On Singapore’s Small Market And Need To Think International
Another thing is that Singapore’s market is “so desperately small” that companies have to think international right from the word go. Think Ivan Lee of Thai Express and George Quek of Bread Talk.
On Getting Experience
“The best education for a wannabe entrepreneur is to go work for one,” Prof Turner said.
The other way is of course to just start your own company. But that does not mean going into it without a plan.
On The Importance Of Business Plans
There is one camp of people who argue that writing a business plan is a waste of time as it is just a theoretical exercise; time could be better spent on actually executing on the business.
Of this, Prof Turner thinks “it is a fashionable, trendy idea, but it is a dangerous one.”
For him, the business plan is a vital part of the whole business. Even though “the only certainty you have of your business plan is that it is going be wrong”, it is about trying to make you as sure as you possibly can.
Entrepreneurship Is The Management Of Risk
But this does not mean that entrepreneurship itself is always going to be on shaky ground.
Speaking on the common association people make between entrepreneurship and risk, Prof Turner corrects that misconception to clarify that entrepreneurship is actually about the management of risk. Entrepreneurs limit risk as much as they can.

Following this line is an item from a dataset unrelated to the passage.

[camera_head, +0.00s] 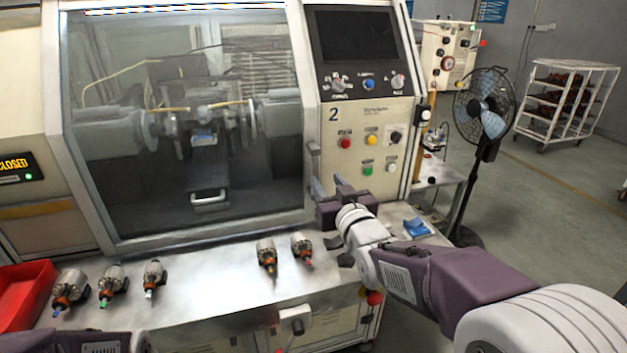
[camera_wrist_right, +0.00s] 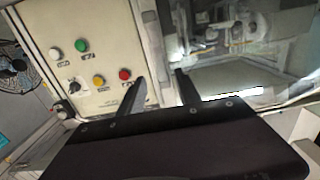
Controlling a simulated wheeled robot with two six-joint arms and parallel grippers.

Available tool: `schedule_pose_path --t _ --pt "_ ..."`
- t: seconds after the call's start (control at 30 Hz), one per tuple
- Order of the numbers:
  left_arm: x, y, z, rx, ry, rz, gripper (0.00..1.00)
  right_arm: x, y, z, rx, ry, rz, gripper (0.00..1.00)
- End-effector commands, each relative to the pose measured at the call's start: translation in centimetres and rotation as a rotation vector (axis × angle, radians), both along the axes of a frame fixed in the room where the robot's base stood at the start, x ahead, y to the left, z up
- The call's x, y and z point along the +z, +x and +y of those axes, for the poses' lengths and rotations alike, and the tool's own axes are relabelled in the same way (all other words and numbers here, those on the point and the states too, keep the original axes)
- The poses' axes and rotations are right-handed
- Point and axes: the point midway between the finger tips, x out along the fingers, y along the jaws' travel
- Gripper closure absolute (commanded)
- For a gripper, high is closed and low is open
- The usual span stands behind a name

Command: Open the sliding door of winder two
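Winder two (camera_head: 360,110) is marked "2" on its control panel. Its sliding door (camera_head: 215,120) is a large glass pane in a pale metal frame and looks closed across the opening. A short grey upright part, perhaps its handle (camera_head: 313,150), is at the door's right edge. My right gripper (camera_head: 328,183) is at that edge, below and left of the buttons. In the right wrist view, its two fingers (camera_wrist_right: 161,90) are apart, with the door frame edge (camera_wrist_right: 162,45) beyond the gap. No contact is clear. My left arm shows only at the bottom left; its gripper is out of view.
Several armatures (camera_head: 267,255) lie on the metal ledge (camera_head: 215,290) in front of the door, with a red bin (camera_head: 25,293) at left. Panel buttons (camera_head: 371,140) are close to my right gripper. A fan (camera_head: 485,105) and white rack (camera_head: 567,100) stand at right.

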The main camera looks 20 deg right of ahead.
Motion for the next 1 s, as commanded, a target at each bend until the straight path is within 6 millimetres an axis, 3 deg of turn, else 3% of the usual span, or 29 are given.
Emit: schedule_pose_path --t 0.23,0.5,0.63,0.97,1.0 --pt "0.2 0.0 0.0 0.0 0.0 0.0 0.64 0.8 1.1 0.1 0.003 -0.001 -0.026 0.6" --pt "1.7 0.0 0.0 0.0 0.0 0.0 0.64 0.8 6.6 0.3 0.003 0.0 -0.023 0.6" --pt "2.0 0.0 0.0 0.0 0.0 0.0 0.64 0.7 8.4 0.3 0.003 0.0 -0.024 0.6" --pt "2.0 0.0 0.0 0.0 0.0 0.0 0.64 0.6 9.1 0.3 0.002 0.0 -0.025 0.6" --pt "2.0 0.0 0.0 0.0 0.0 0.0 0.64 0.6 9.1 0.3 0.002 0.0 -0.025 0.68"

In fact, entrepreneurship is less risky than working for someone else as you can be terminated any minute by your employer while if you are an entrepreneur, you have your future in your own hands.
To sum it up, Prof Turner encourages people to try entrepreneurship if their gut feel is to do it, and if it is not just a passing whim and when this potential entrepreneur knows the risks, “Unless you have deeply religious beliefs that lead you to believe that there is a life after this one, you have only one go at this one. Makes sense to me to try as much as you can to be happy; to do what what you really want to do.”